## START STORED ROWS

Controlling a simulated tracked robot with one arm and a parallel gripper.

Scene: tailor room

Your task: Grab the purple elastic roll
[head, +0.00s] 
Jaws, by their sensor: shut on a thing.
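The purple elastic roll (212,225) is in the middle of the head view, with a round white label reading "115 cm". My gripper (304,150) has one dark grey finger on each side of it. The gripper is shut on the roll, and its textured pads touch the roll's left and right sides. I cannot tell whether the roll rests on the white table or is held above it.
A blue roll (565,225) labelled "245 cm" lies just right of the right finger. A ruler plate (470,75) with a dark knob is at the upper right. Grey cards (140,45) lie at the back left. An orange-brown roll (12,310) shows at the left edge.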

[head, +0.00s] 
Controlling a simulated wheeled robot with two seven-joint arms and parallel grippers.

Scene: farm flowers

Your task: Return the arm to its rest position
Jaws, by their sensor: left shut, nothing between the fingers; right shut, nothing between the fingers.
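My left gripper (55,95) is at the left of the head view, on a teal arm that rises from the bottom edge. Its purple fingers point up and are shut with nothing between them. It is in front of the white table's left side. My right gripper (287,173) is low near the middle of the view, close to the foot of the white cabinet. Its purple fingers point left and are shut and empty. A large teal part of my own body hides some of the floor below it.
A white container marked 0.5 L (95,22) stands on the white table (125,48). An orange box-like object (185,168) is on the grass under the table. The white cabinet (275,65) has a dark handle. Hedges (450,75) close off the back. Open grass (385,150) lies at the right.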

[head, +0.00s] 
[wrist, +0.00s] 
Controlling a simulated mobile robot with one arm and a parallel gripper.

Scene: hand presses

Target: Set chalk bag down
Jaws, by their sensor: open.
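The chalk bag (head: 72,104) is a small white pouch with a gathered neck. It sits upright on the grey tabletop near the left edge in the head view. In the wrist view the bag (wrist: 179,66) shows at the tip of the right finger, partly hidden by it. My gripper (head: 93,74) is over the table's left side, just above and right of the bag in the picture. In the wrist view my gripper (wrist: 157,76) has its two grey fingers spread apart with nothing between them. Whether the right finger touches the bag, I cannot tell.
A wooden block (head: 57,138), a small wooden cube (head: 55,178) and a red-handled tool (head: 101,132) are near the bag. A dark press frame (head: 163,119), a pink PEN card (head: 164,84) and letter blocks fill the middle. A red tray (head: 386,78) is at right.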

## END STORED ROWS

▶ **DIRECTIONS**: Restate every entry word for word.

▶ **SOLVED EXERCISE**:
Controlling a simulated tracked robot with one arm and a parallel gripper.

Scene: tailor room

Your task: Grab the purple elastic roll
[head, +0.00s] 
Jaws, by their sensor: shut on a thing.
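The purple elastic roll (212,225) is in the middle of the head view, with a round white label reading "115 cm". My gripper (304,150) has one dark grey finger on each side of it. The gripper is shut on the roll, and its textured pads touch the roll's left and right sides. I cannot tell whether the roll rests on the white table or is held above it.
A blue roll (565,225) labelled "245 cm" lies just right of the right finger. A ruler plate (470,75) with a dark knob is at the upper right. Grey cards (140,45) lie at the back left. An orange-brown roll (12,310) shows at the left edge.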

[head, +0.00s] 
Controlling a simulated wheeled robot with two seven-joint arms and parallel grippers.

Scene: farm flowers

Your task: Return the arm to its rest position
Jaws, by their sensor: left shut, nothing between the fingers; right shut, nothing between the fingers.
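My left gripper (55,95) is at the left of the head view, on a teal arm that rises from the bottom edge. Its purple fingers point up and are shut with nothing between them. It is in front of the white table's left side. My right gripper (287,173) is low near the middle of the view, close to the foot of the white cabinet. Its purple fingers point left and are shut and empty. A large teal part of my own body hides some of the floor below it.
A white container marked 0.5 L (95,22) stands on the white table (125,48). An orange box-like object (185,168) is on the grass under the table. The white cabinet (275,65) has a dark handle. Hedges (450,75) close off the back. Open grass (385,150) lies at the right.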

[head, +0.00s] 
[wrist, +0.00s] 
Controlling a simulated mobile robot with one arm and a parallel gripper.

Scene: hand presses

Target: Set chalk bag down
Jaws, by their sensor: open.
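The chalk bag (head: 72,104) is a small white pouch with a gathered neck. It sits upright on the grey tabletop near the left edge in the head view. In the wrist view the bag (wrist: 179,66) shows at the tip of the right finger, partly hidden by it. My gripper (head: 93,74) is over the table's left side, just above and right of the bag in the picture. In the wrist view my gripper (wrist: 157,76) has its two grey fingers spread apart with nothing between them. Whether the right finger touches the bag, I cannot tell.
A wooden block (head: 57,138), a small wooden cube (head: 55,178) and a red-handled tool (head: 101,132) are near the bag. A dark press frame (head: 163,119), a pink PEN card (head: 164,84) and letter blocks fill the middle. A red tray (head: 386,78) is at right.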

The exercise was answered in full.